• Exercise prompt: Filter the listing and keep only the lines with the word "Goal".

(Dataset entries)
........

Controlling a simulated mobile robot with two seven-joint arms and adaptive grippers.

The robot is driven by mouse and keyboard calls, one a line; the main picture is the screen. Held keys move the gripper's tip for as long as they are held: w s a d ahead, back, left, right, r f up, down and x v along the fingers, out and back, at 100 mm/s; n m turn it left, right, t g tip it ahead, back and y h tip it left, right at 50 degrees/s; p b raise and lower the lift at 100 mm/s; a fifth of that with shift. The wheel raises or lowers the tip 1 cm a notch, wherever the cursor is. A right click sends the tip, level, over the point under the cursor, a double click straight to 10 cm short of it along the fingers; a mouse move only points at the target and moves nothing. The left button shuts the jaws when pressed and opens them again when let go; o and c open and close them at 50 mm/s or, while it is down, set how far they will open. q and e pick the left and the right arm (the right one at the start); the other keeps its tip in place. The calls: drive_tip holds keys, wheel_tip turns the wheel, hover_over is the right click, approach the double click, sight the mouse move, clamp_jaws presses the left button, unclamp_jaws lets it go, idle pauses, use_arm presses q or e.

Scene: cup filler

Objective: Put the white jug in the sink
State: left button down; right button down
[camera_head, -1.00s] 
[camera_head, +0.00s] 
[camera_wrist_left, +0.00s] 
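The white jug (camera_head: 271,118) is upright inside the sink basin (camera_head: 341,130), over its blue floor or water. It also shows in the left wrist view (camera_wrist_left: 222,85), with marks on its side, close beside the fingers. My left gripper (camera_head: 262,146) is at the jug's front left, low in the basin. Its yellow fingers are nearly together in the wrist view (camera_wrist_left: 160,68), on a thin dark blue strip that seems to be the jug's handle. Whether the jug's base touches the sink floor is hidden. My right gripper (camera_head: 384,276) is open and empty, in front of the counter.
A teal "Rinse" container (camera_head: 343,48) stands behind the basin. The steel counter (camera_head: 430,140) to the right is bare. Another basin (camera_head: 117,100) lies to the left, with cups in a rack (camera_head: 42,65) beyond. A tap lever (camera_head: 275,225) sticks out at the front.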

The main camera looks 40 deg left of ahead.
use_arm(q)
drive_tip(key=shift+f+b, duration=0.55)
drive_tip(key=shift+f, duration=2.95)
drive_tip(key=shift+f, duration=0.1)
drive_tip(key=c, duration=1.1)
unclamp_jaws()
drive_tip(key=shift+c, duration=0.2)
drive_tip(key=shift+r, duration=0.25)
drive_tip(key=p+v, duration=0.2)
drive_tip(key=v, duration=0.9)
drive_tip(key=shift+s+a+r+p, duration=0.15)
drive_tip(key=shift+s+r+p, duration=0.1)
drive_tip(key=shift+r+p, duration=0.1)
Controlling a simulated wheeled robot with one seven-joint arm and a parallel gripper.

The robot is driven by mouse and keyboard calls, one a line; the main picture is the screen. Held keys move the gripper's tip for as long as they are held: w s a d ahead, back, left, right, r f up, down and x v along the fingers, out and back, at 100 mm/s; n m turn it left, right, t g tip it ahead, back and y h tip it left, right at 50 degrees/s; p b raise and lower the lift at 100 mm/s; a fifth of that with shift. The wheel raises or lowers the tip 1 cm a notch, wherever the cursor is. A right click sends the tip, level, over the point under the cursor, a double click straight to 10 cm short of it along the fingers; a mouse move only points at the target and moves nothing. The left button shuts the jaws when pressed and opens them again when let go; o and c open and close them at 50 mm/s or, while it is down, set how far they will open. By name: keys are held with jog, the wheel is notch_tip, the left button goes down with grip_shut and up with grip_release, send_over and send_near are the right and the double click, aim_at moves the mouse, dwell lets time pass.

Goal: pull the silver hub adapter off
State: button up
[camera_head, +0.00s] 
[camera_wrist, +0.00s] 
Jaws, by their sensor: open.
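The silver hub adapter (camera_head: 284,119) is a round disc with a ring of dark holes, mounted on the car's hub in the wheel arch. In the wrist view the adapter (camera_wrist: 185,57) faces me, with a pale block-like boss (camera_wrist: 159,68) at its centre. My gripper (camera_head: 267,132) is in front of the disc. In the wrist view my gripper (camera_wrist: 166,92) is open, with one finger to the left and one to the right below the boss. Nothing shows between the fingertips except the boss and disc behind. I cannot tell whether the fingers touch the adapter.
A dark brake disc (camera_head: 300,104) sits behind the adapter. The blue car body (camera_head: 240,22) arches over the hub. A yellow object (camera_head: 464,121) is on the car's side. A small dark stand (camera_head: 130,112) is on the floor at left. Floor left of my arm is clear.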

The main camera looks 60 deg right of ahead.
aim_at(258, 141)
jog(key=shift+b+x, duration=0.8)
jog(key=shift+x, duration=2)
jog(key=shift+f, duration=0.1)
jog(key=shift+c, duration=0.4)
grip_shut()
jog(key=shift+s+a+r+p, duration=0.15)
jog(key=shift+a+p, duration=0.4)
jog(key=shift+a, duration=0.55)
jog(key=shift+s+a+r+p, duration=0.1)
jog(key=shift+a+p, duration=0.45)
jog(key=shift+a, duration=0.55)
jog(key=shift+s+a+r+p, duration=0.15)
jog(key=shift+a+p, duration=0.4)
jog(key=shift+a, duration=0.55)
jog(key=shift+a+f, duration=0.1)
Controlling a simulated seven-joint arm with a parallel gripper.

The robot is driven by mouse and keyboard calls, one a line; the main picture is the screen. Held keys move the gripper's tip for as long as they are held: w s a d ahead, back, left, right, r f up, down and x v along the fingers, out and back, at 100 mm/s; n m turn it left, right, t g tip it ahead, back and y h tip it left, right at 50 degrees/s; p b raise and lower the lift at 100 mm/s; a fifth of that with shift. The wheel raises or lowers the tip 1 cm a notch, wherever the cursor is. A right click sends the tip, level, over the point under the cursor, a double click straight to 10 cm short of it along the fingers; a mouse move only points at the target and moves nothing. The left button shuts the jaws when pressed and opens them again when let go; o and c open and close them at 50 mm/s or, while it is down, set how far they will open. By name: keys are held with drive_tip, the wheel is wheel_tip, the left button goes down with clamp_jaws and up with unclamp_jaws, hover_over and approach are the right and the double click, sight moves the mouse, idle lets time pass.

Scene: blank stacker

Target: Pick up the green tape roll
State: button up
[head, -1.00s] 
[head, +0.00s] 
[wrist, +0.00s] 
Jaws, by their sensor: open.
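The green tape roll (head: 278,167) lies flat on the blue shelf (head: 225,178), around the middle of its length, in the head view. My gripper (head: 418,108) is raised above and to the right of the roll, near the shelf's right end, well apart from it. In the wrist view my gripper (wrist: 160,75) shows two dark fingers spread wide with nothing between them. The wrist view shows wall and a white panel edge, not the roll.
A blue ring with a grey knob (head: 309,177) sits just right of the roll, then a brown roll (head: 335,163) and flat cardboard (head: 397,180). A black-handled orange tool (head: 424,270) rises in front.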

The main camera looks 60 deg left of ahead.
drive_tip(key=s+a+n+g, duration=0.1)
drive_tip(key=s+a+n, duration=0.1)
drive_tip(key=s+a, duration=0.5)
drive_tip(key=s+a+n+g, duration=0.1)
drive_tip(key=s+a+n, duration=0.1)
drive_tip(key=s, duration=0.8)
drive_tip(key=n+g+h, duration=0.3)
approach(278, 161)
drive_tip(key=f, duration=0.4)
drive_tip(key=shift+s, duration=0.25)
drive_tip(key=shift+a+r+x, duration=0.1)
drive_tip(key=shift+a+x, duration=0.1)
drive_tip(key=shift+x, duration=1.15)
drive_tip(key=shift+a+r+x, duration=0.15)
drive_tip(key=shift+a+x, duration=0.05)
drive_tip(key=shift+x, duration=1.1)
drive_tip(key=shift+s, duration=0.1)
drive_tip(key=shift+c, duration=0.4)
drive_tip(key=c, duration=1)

........

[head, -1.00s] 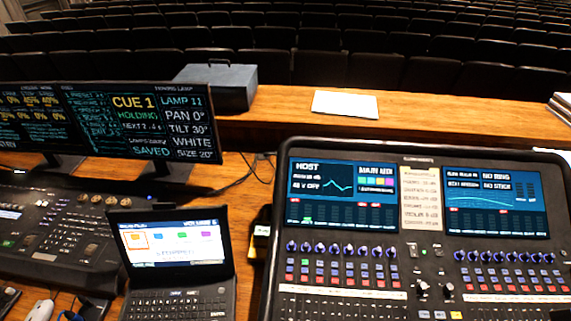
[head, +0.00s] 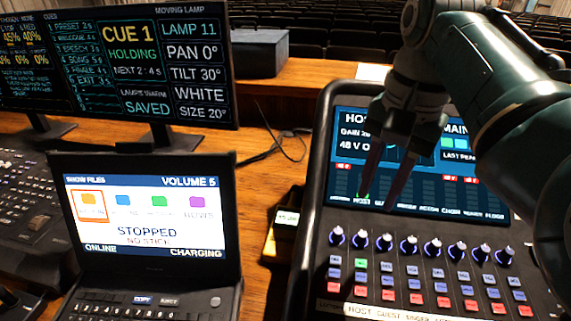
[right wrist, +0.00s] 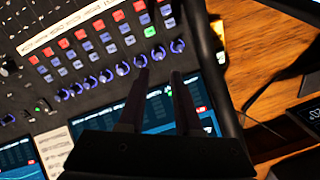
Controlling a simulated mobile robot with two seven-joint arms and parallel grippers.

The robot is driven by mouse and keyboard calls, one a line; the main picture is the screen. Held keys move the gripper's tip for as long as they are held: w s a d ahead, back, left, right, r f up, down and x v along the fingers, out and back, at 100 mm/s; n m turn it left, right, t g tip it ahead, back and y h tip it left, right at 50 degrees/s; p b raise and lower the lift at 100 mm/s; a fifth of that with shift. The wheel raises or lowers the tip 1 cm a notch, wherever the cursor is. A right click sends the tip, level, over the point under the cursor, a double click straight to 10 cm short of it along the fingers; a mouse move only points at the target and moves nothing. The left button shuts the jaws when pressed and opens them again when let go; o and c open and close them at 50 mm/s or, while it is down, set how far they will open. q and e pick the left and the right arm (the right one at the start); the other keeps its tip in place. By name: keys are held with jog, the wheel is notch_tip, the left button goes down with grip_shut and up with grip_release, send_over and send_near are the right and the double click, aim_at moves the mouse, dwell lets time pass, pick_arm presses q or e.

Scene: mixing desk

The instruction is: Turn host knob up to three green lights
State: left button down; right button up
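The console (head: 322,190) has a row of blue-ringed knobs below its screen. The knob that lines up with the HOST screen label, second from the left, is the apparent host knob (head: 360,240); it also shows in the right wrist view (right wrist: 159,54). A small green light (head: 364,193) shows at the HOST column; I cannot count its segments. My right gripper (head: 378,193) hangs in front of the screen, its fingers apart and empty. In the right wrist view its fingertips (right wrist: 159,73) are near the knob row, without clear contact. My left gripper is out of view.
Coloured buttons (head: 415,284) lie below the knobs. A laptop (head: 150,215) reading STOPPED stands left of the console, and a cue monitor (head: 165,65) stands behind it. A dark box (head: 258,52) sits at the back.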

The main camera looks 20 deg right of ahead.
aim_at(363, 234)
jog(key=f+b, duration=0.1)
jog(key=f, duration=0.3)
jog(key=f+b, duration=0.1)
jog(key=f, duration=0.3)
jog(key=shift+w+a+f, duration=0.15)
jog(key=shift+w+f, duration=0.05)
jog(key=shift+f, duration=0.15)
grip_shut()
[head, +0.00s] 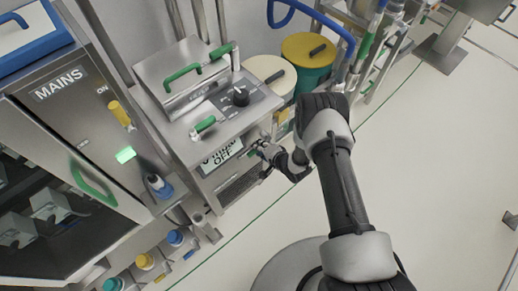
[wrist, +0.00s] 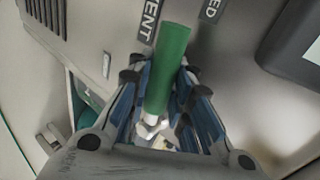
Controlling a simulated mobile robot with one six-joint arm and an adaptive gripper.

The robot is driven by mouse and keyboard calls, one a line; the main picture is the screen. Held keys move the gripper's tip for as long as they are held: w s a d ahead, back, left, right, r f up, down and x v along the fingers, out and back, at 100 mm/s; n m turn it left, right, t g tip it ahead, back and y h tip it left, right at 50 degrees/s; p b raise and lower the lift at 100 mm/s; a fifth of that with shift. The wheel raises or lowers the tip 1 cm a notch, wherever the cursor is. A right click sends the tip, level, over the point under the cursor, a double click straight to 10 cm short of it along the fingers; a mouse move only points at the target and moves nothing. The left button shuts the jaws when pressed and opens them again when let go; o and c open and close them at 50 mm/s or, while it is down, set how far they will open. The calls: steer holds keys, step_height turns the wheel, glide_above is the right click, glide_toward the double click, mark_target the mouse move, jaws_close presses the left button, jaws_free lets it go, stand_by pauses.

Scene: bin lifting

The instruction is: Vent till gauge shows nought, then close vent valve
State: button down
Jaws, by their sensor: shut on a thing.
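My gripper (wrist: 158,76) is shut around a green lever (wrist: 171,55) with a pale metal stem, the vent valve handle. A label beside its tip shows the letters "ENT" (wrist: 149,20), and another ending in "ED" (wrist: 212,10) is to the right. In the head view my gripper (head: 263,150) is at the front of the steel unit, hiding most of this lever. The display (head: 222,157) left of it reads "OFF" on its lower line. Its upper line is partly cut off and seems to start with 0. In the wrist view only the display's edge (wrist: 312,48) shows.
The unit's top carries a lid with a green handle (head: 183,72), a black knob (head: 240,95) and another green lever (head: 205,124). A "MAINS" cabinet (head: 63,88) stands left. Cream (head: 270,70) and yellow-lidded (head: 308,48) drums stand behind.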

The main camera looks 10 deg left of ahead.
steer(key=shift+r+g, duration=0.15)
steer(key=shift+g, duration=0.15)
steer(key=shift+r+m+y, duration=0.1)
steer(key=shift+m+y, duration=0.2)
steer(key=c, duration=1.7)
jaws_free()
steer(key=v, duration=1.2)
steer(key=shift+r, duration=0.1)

........

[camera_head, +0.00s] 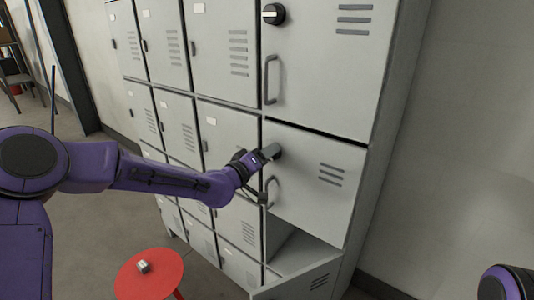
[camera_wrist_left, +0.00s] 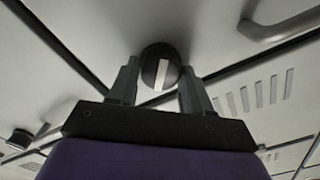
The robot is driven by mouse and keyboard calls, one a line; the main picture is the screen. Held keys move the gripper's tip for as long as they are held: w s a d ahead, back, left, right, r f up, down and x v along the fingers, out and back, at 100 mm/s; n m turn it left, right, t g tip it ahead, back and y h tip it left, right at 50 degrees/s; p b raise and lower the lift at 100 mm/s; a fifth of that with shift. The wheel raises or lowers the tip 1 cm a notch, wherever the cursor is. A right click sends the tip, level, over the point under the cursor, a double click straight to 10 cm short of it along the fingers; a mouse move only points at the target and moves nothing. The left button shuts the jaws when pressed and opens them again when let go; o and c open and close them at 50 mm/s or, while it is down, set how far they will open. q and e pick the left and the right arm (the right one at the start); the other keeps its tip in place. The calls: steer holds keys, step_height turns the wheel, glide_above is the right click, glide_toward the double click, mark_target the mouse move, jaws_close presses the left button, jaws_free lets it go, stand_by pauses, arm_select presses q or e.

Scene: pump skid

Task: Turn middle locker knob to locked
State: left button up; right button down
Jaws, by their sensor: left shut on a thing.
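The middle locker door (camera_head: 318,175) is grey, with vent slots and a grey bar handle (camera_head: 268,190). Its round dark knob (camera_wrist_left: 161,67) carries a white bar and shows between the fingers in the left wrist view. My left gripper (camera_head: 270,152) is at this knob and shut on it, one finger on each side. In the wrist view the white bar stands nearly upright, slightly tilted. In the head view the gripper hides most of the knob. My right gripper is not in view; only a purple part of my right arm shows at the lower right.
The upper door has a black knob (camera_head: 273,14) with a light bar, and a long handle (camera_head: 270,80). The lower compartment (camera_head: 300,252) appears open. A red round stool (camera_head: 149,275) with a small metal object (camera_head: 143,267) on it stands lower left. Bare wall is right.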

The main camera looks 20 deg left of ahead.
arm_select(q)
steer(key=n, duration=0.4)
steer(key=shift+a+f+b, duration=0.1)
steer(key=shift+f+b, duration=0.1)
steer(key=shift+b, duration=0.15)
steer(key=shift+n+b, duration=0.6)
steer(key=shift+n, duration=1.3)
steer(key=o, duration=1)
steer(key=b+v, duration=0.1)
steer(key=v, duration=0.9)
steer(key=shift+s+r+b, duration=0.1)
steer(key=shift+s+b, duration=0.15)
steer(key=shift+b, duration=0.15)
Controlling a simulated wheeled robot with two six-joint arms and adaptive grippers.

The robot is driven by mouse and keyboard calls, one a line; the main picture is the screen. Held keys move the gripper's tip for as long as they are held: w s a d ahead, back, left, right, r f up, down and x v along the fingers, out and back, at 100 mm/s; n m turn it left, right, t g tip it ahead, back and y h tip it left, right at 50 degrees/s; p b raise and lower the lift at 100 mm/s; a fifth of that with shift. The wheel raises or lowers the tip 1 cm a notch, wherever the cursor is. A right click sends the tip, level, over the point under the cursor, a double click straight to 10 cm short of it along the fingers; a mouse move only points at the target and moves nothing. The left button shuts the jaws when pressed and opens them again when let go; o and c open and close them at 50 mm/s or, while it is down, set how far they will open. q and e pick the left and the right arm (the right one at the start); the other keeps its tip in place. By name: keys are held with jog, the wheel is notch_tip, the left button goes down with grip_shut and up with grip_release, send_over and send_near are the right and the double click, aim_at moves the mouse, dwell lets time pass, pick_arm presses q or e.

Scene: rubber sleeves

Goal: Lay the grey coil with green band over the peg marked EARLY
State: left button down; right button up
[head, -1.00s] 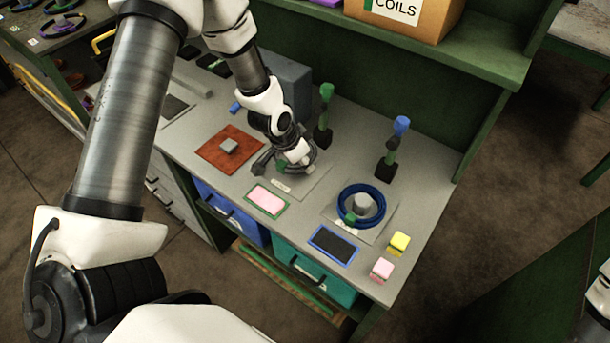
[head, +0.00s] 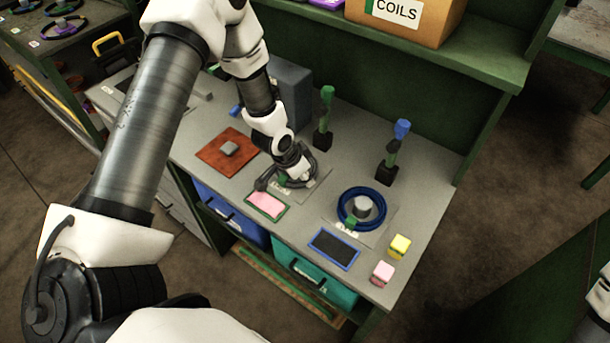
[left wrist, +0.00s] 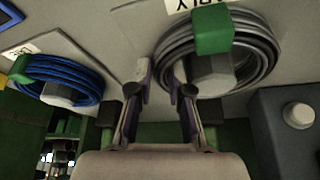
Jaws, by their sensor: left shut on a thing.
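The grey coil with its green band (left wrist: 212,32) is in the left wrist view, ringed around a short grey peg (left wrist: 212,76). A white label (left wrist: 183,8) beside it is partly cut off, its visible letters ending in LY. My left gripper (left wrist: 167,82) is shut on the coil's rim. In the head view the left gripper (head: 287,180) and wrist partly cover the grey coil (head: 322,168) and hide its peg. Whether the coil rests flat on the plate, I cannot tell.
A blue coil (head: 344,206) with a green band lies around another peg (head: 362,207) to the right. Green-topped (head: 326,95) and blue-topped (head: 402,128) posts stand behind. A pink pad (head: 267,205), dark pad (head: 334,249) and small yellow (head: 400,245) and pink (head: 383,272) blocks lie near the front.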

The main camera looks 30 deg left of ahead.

........

• Output:
Goal: pull the silver hub adapter off
Goal: Lay the grey coil with green band over the peg marked EARLY

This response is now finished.